As Ken said, "It is not your problem."
Posted By: morirse de risa

Re: Resident and Non-Resident Aliens - 02/05/18 03:34 PM

Does anyone have any procedures or policy regarding resident aliens or non-resident aliens that they would be willing to share?
Posted By: Elwood P. Dowd

Re: Resident and Non-Resident Aliens - 02/06/18 10:58 AM

Seriously, my policy would not go beyond "No U.S. TIN, no account. If you give me an SSN or an ITIN I'll give you an account and a hug!"

Simultaneously applying BSA's and the Internal Revenue Code's TIN requirements is like playing three dimensional chess.

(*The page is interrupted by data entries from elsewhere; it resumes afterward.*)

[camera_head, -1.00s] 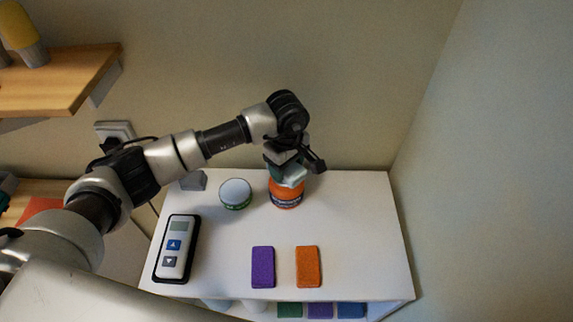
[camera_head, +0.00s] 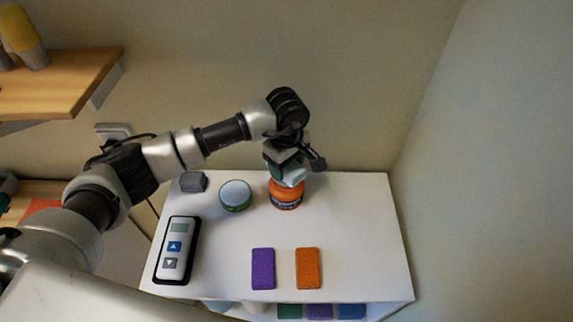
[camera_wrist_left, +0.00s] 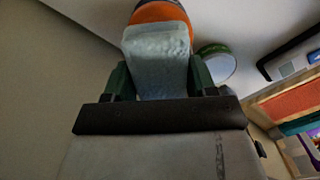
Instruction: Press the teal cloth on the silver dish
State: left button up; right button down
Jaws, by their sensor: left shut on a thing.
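My left gripper (camera_head: 285,163) is shut on a pale teal block-like cloth (camera_head: 292,178). In the left wrist view the cloth (camera_wrist_left: 158,62) sits between the two green fingers of the gripper (camera_wrist_left: 153,82). The cloth is in front of the top of an orange jar (camera_head: 286,199) with a dark label; I cannot tell whether they touch. The orange also shows behind the cloth in the left wrist view (camera_wrist_left: 160,12). I see no clear silver dish; a round green container with a pale silvery lid (camera_head: 236,194) stands left of the jar. My right gripper is not in view.
The white table (camera_head: 350,225) is bare on its right side. A purple block (camera_head: 263,268) and an orange block (camera_head: 307,268) lie near its front edge. A handset (camera_head: 175,250) lies at left, a grey block (camera_head: 193,182) at the back. A wooden shelf (camera_head: 60,80) juts out upper left.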

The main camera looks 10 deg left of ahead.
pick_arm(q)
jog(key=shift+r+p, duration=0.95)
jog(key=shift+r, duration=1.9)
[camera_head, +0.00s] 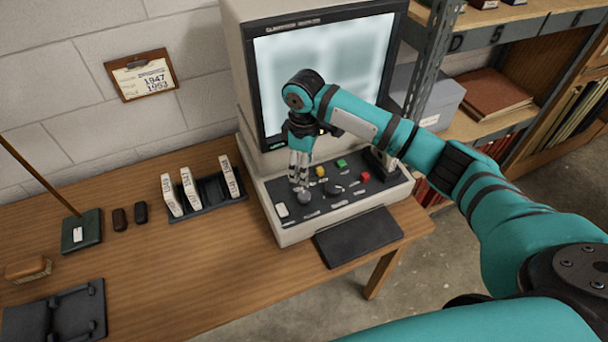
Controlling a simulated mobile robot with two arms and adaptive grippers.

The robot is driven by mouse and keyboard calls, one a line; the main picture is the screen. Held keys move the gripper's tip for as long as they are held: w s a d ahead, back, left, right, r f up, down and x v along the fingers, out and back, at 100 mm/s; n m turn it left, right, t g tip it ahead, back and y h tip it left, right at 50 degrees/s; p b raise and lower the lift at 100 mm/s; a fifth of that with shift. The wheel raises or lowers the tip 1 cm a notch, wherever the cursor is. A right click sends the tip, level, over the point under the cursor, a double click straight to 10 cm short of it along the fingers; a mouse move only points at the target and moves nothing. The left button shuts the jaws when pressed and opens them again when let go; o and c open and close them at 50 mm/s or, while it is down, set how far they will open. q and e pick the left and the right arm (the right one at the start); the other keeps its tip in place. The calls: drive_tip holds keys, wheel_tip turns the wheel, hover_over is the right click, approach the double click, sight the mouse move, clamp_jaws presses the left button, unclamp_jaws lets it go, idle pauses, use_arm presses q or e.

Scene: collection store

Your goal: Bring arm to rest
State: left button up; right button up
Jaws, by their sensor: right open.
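My right gripper (299,178) points down over the left part of the sloped control panel of a microfilm reader (240,60). Its fingertips are close to a dark round knob (305,197); I cannot tell whether they touch it. The gripper is open with nothing seen between its fingers. My right arm (440,155) is teal and reaches in from the lower right, passing in front of the reader's lit screen (330,60). My left gripper is not in view.
The wooden table (180,290) bears a rack (215,192) with several white boxes, a green lamp base (82,232), a brush (27,268) and a black tray (60,318). A metal shelf post (428,70) stands close behind my arm. The table's front middle is clear.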

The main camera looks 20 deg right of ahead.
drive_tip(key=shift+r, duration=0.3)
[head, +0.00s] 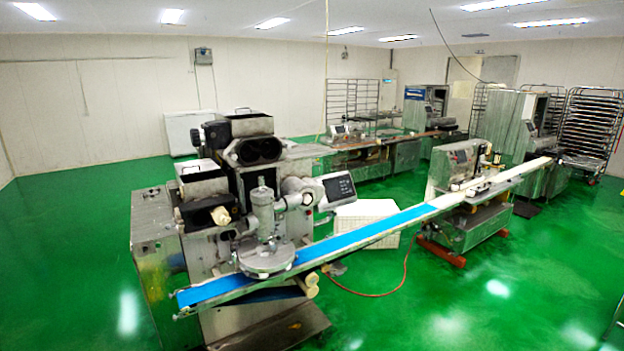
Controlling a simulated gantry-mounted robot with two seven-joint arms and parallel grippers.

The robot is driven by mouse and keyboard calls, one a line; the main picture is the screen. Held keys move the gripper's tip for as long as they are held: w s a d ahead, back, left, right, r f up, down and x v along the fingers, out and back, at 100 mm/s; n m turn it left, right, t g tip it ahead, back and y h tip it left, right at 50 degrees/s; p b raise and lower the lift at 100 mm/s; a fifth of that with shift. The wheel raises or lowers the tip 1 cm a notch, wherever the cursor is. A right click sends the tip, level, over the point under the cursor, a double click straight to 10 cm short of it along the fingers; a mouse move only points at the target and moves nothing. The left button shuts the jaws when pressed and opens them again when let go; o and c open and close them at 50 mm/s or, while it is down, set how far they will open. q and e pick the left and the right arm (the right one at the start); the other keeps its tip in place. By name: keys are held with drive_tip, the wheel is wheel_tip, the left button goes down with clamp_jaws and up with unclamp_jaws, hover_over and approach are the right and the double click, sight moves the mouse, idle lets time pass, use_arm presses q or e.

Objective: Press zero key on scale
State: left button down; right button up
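I cannot pick out a scale or its zero key for certain. A small pale device with a dark panel (340,131) stands on the steel table at the back, left of centre; it is too small to tell whether it is a scale, and no keys can be read. A tilted dark screen (339,189) is fixed to the encrusting machine (240,190) in front. Neither of my grippers nor my arms shows in the head view.
A long conveyor with a blue belt (365,234) runs from the encrusting machine to a second machine (456,168) at right. A white crate (364,221) and a red hose (385,293) lie behind and below it. Green floor is clear at front right.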

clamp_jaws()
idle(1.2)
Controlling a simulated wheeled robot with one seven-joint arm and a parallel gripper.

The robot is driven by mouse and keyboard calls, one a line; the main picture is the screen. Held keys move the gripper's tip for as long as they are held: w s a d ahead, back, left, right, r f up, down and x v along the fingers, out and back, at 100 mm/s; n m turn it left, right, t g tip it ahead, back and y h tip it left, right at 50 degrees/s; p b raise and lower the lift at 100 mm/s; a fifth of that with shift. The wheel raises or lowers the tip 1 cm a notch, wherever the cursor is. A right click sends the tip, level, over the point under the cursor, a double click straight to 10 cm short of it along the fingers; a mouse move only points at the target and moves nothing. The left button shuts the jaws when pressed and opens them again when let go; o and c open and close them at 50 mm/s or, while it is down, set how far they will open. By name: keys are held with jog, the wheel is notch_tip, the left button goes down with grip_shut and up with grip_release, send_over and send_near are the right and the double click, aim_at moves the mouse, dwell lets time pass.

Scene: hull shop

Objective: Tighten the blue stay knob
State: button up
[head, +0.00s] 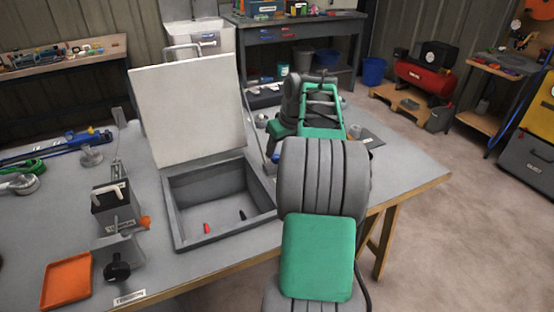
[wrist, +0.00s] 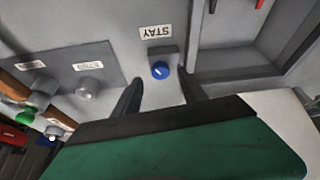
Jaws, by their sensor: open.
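The blue stay knob (wrist: 160,69) shows in the wrist view, on a grey block just below a white STAY label (wrist: 157,32). It has a pale mark on its face. My gripper (wrist: 161,82) is open and empty, with one dark finger on each side of the knob in the picture. I cannot tell whether the fingers touch it or how far off they are. A raised pale lid (head: 187,110) stands open over a grey box (head: 180,232) on the bench.
A red piece (head: 207,228) and a black piece lie inside the box. An orange tray (head: 67,280) sits on the bench at the front left.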

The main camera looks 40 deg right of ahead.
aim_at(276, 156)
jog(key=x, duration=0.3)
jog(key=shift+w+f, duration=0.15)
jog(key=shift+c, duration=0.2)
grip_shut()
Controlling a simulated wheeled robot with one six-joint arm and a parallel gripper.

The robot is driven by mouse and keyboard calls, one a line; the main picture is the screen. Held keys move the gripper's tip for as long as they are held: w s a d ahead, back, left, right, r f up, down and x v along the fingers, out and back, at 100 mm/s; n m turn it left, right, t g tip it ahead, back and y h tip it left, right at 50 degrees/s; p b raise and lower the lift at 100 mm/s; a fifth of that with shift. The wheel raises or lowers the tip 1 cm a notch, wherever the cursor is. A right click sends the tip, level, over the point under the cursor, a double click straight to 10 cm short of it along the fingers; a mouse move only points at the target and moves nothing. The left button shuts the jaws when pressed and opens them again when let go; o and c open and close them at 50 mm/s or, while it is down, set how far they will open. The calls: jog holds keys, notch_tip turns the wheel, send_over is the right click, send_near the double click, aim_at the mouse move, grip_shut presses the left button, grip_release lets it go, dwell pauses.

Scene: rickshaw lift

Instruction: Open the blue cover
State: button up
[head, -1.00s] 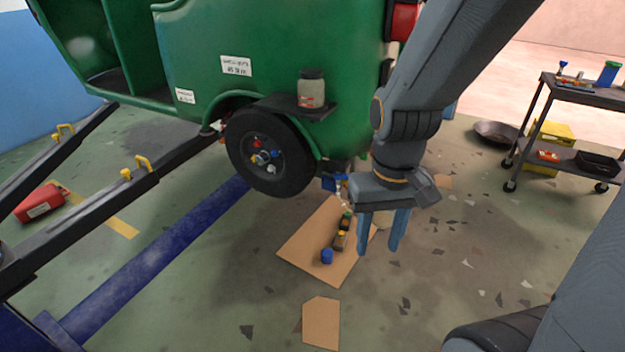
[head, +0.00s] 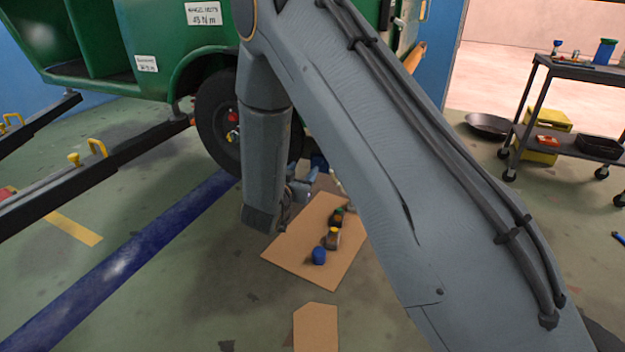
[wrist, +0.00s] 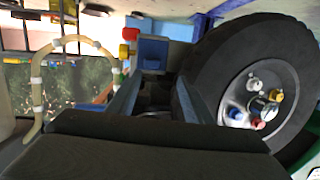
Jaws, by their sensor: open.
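A small blue box-like part, which looks like the blue cover (wrist: 153,52), is just beyond my fingertips in the wrist view, beside a wheel. It also shows partly behind my arm in the head view (head: 318,161). My gripper (wrist: 156,84) is open, its two blue-grey fingers apart with nothing seen held between them. The fingers point at the blue part; I cannot tell whether they touch it. In the head view my gripper (head: 302,187) is small and half hidden by my arm, low beside the wheel.
The black wheel (wrist: 285,65) with coloured nuts is close on the right in the wrist view. A pale hose (wrist: 37,90) curves at left. A cardboard sheet (head: 290,250) with a blue-capped item (head: 318,256) lies on the floor. A cart (head: 575,70) stands right.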

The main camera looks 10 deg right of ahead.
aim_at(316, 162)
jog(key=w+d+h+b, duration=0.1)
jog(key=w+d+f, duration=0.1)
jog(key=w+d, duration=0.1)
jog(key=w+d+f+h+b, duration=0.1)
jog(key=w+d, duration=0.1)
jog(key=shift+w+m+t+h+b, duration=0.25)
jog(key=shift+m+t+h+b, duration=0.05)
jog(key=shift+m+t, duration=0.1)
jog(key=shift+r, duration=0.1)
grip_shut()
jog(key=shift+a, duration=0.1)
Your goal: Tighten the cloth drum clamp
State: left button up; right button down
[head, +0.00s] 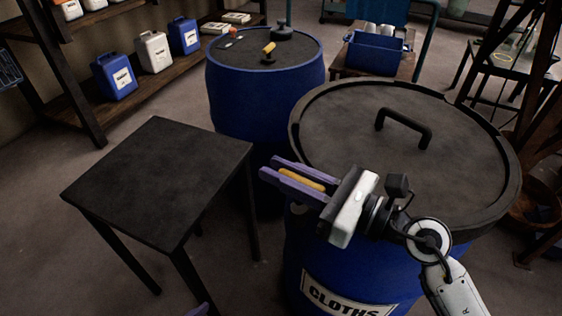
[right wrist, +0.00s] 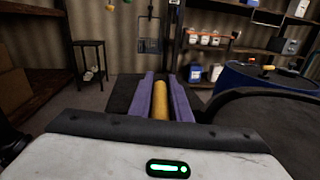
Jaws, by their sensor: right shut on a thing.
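The cloth drum (head: 345,270) is a large blue drum with a white CLOTHS label and a black lid (head: 340,130) with a bar handle. My right gripper (head: 270,167) is at the drum's near left side, just below the lid rim. Its purple fingers are shut on a yellow clamp handle (head: 302,179), which lies lengthwise between them. The yellow handle also shows between the fingers in the right wrist view (right wrist: 160,100). The rest of the clamp is hidden by the gripper. Only a purple tip of my left gripper (head: 200,309) shows at the bottom edge.
A bare dark table (head: 155,180) stands left of the drum. A second blue drum (head: 265,100), with a yellow-handled item on its lid, stands behind. Shelves with jugs (head: 115,77) line the back left. A blue crate (head: 373,55) sits behind the cloth drum.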

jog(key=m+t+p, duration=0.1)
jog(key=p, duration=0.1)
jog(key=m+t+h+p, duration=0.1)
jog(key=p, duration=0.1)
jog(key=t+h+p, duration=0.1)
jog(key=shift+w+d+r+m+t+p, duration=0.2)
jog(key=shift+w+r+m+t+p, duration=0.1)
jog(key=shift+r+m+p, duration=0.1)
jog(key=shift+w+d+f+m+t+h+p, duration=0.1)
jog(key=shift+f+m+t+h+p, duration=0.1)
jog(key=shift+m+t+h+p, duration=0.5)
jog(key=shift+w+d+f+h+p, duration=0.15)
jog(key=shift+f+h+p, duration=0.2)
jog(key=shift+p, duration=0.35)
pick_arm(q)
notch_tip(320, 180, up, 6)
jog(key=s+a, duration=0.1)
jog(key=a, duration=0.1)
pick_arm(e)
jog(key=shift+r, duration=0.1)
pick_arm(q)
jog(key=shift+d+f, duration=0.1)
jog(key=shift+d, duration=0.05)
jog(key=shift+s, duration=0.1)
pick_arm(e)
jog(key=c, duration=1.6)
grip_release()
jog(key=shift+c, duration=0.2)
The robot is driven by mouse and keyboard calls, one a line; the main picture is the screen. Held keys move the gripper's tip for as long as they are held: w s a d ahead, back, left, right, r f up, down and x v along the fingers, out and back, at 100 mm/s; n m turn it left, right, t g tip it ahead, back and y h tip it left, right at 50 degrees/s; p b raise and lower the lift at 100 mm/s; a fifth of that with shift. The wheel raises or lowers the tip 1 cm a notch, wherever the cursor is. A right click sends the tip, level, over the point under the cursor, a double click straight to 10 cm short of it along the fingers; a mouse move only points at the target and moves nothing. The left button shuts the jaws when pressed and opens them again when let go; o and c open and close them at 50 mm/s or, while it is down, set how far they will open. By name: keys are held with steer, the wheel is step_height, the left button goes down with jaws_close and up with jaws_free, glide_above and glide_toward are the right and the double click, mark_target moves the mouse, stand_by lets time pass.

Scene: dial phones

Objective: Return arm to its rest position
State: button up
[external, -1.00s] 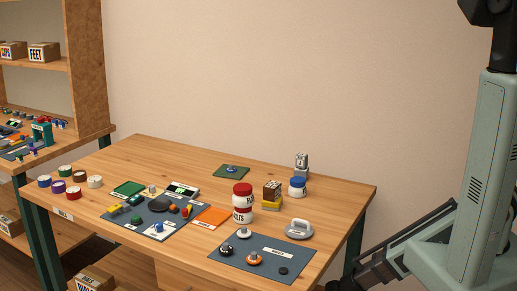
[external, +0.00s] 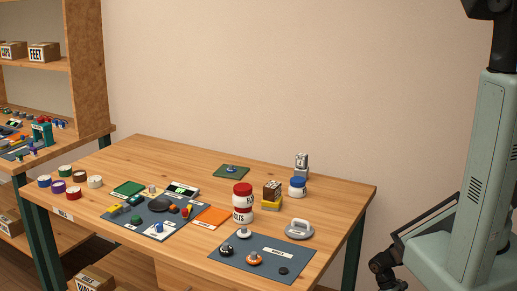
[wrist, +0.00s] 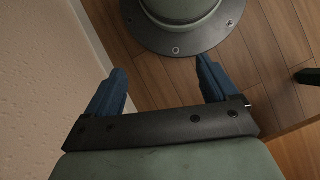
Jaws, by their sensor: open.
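My gripper (wrist: 162,74) shows in the wrist view with its two blue fingers spread wide apart and nothing between them. It points down toward a wooden floor beside a round green-grey base with a bolted dark flange, which is mine. In the external view my green-grey column stands at the right, with dark arm parts low beside it, right of the table (external: 320,195) and clear of it. My fingers cannot be made out in that view.
A shelf (external: 85,70) stands at the left. A pale wall (wrist: 40,80) lies close left of my gripper.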

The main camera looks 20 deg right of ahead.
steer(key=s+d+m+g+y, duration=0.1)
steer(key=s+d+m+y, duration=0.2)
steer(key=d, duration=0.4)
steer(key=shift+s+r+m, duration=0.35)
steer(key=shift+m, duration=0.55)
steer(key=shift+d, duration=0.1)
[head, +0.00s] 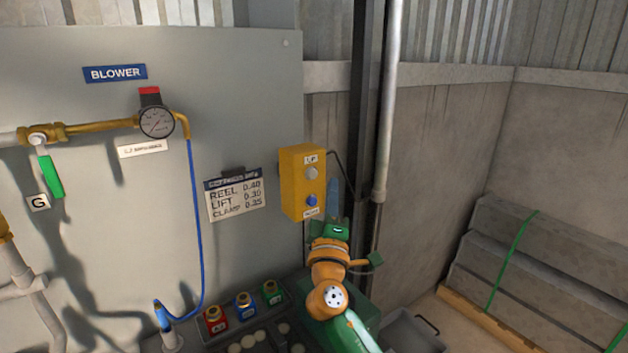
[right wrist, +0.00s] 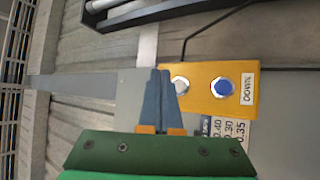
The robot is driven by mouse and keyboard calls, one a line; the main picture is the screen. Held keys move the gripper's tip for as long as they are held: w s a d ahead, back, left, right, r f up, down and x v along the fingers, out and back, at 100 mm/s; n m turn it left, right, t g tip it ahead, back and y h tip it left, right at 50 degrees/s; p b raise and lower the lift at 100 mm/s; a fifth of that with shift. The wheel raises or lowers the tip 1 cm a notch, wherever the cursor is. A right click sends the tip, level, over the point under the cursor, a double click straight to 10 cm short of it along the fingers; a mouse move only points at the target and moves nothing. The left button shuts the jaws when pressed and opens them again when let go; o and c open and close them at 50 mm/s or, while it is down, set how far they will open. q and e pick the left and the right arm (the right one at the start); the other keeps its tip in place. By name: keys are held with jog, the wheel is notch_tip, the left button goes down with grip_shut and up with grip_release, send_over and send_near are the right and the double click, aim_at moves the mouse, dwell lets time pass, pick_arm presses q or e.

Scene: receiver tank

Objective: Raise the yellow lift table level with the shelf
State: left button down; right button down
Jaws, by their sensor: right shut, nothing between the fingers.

Doing it right is going to cost your bank more money than it makes off these relationships unless they are truly a significant part of your customer base.
Posted By: Susielou

Re: Resident and Non-Resident Aliens - 03/26/18 04:27 PM

On our BSA /AML/CIP Risk Assessment there has been a statement of how many of our customers are not US citizens. We have very few. We moved to a new database that doesn't give that information. Should I be tracking this information?
Posted By: P*Q

Re: Resident and Non-Resident Aliens - 03/26/18 04:30 PM

We do, both in core and our automated AML system. It comes up often.
Posted By: Elwood P. Dowd

Re: Resident and Non-Resident Aliens - 03/26/18 07:04 PM

Citizenship? is the "fifth question" banks must ask individual customers, right after name, address, identifying number and DOB. There is no point in asking if you cannot keep track of the response.

Honestly, I cannot imagine your software does not record the information. Contact the vendor to be certain...
Posted By: Sherlocked

Re: Resident and Non-Resident Aliens - 03/27/18 04:55 PM

Code the ones from your old database, then I guess you could pull a report (by ID maybe?) from your core to be able to code the customers who are not US citizens. We use a specific BSA risk code for ours.